What happens in a secure protocol:

  1. The client and server negotiate capabilities.
    They agree on a protocol version and a set of cryptographic options (cipher suites), so both sides know which algorithms they'll use.
  2. The server proves its identity.
    The server presents a certificate that binds its public key to a domain name. The client validates that the certificate through a trusted chain (a CA), checks it matches the hostname, and ensures it's not expired or revoked (depending on configuration).
  3. They establish a shared secret (key exchange).
    Using the server's public key and an ephemeral key exchange (commonly ECDHE), both sides derive the same session keys without sending those keys directly over the network. This step is designed to keep past traffic safe even if long-term keys are compromised later (forward secrecy).
  4. They derive session keys and start protecting traffic.
    From the shared secret, both sides derive symmetric encryption keys (fast) plus integrity/authentication parameters. From this point, the connection is encrypted and authenticated.
  5. Every message is encrypted and integrity-protected.
    Modern TLS typically uses AEAD ciphers (like AES-GCM or ChaCha20-Poly1305), which provide confidentiality and integrity together. If data is modified in transit, verification fails, and the message is rejected.
  6. Keys expire and are rotated.
    Session keys are short-lived; long-term identity keys live in certificates and must be protected and rotated. Operational security is largely about preventing key leakage and limiting blast radius when something goes wrong.

Where the "building blocks" fit:

  • Encryption protects confidentiality once session keys exist.
  • Digital signatures (via certificates) establish identity and prevent impersonation during setup.
  • Hashing supports integrity checks, key derivation, and many verification steps inside the protocol.

What is symmetric and asymmetric cryptography?

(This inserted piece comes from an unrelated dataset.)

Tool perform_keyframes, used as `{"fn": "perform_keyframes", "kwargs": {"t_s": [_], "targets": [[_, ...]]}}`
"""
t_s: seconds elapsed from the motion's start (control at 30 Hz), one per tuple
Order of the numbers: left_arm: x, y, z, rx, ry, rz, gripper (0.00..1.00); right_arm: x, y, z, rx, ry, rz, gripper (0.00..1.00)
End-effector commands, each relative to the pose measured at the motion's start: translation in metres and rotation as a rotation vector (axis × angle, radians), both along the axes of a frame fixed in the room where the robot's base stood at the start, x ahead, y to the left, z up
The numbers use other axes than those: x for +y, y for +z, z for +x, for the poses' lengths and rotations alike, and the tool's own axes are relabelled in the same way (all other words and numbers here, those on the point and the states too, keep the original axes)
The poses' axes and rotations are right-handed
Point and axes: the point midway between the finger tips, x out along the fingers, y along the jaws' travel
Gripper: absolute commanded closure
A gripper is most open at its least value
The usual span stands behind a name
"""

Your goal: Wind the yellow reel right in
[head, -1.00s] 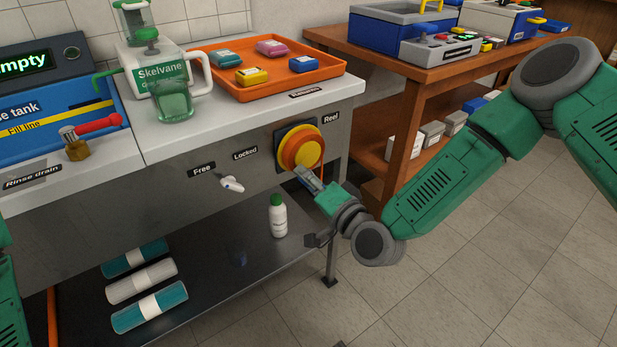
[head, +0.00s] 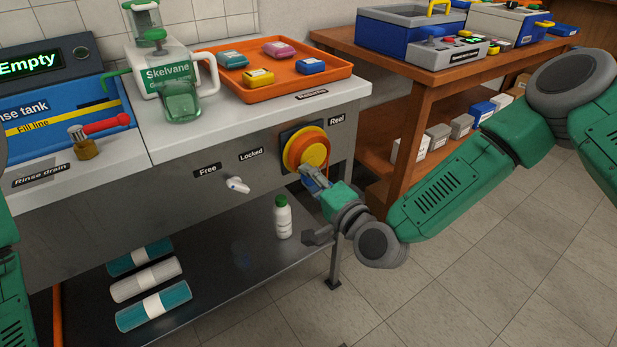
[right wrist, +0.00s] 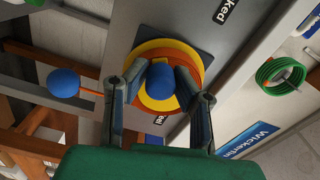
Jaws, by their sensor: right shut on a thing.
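The yellow reel (head: 314,154), with orange parts, is on a dark square plate on the bench's grey front, under the "Reel" label. In the right wrist view the reel (right wrist: 190,62) faces me with a blue knob (right wrist: 160,76) in front of it. My right gripper (head: 303,171) is at the reel's lower edge. In the right wrist view its fingers (right wrist: 155,82) are shut on the blue knob from both sides. A blue ball (right wrist: 63,82) on a thin orange cord or rod is left of the fingers there. My left gripper is out of view.
A white lever (head: 237,185) sits below the "Free" and "Locked" labels; I cannot tell its setting. An orange tray (head: 290,91) lies on the bench top. A white bottle (head: 283,220) stands on the lower shelf. A wooden table (head: 425,80) stands at the right.

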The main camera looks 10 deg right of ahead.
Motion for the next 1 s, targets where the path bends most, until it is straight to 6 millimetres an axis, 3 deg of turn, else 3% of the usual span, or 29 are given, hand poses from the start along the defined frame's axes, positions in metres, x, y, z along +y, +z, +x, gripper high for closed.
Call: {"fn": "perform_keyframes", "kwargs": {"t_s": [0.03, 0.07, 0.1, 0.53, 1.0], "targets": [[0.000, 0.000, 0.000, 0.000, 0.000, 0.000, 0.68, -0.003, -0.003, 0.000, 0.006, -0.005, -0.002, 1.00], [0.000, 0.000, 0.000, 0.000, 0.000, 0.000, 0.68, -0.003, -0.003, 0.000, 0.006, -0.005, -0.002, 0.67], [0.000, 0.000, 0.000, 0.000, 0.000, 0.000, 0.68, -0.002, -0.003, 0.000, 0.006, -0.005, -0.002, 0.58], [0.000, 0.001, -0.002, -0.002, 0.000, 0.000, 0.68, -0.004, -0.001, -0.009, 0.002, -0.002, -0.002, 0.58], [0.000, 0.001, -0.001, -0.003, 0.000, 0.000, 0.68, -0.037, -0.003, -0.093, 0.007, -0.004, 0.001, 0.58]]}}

Symmetric cryptography uses one shared key for both encryption and decryption. It's fast and efficient, which makes it ideal for encrypting large amounts of data (files, database fields, network sessions).

Asymmetric cryptography (public-key cryptography) uses a pair of keys: a public key (shared widely) and a private key (kept secret). It's commonly used to establish trust and exchange session keys, which then power fast symmetric encryption in protocols like TLS, as well as for digital signatures.

It's commonly used for:

  • Secure key exchange (safely establishing a session)
  • Digital signatures (proving authenticity)
  • Certificates and trust (confirming the identity of a server/service)

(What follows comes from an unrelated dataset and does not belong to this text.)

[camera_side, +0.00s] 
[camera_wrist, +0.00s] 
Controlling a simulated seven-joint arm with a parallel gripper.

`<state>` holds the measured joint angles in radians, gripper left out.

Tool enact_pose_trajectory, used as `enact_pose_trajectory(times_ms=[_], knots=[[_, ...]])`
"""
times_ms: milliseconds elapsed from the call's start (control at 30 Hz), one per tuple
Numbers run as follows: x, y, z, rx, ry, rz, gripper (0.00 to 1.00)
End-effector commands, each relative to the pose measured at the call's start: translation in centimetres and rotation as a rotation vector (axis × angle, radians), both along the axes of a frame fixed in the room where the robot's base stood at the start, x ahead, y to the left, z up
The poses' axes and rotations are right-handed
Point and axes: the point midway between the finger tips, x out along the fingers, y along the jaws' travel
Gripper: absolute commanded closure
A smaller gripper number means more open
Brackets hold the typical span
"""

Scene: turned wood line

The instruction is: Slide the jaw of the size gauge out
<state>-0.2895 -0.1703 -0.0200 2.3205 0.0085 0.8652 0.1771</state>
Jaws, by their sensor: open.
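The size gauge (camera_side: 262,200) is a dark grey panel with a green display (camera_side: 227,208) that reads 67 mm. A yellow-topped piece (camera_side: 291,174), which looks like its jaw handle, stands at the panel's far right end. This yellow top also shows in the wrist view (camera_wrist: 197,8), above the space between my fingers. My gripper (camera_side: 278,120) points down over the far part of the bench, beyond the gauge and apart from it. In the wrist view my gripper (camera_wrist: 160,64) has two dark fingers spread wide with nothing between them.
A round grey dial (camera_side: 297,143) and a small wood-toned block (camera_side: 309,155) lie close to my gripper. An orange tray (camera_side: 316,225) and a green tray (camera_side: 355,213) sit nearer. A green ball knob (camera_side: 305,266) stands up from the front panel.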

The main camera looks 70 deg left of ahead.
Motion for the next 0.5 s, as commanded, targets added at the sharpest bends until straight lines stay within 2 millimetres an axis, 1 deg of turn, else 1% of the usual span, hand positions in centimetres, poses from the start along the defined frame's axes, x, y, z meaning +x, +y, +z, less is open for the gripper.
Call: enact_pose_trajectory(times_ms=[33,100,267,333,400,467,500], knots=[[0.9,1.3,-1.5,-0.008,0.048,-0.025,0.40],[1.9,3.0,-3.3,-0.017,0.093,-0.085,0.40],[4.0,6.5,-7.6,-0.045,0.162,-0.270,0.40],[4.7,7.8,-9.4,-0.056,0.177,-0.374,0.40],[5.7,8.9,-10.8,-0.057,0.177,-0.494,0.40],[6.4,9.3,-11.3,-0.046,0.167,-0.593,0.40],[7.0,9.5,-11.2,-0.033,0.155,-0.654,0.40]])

Most modern protocols use both. For example, TLS uses asymmetric cryptography to establish and exchange a symmetric session key, then uses that symmetric key for efficient encryption during the session.

What is cryptography used for?

Cryptography is not limited to "secret messages" or niche security tooling. It's embedded into everyday digital operations, quietly enabling secure communication, trusted identities, and tamper-resistant systems. In practice, it shows up anywhere systems must protect data and establish trust:

  • Secure web traffic (HTTPS/TLS): protects logins, payments, API calls, and service-to-service communication
  • Data-at-rest encryption: databases, disks, object storage, backups, mobile devices
  • Authentication and identity: certificates, signed tokens, mutual TLS, secure device identity
  • Software supply chain security: signed releases, signed containers/artifacts, integrity verification
  • Password protection: storing password hashes (and salts) instead of reversible secrets
  • Payments and regulated environments: ensuring confidentiality and tamper-evidence for sensitive transactions and records
  • Key management and secrets handling: secure key generation, storage (KMS/HSM), access control, rotation, revocation, and audit logs, so encryption and signing remain trustworthy over time.

Across all these use cases, cryptography serves the same purpose: keep data confidential, make changes detectable, and prove authenticity.

Key Takeaways

  • Cryptography is the foundation that makes confidentiality, integrity, and authentication possible in modern systems, protecting data in transit, at rest, and across the software supply chain.
  • It works by combining algorithms with keys through encryption, hashing, and digital signatures, and it typically mixes symmetric and asymmetric methods in real protocols like TLS.
  • Because cryptography is both essential and easy to misconfigure, it’s a core checkpoint in cybersecurity audits, and it underpins everyday security use cases such as HTTPS, identity verification, password storage, and tamper-evident transactions.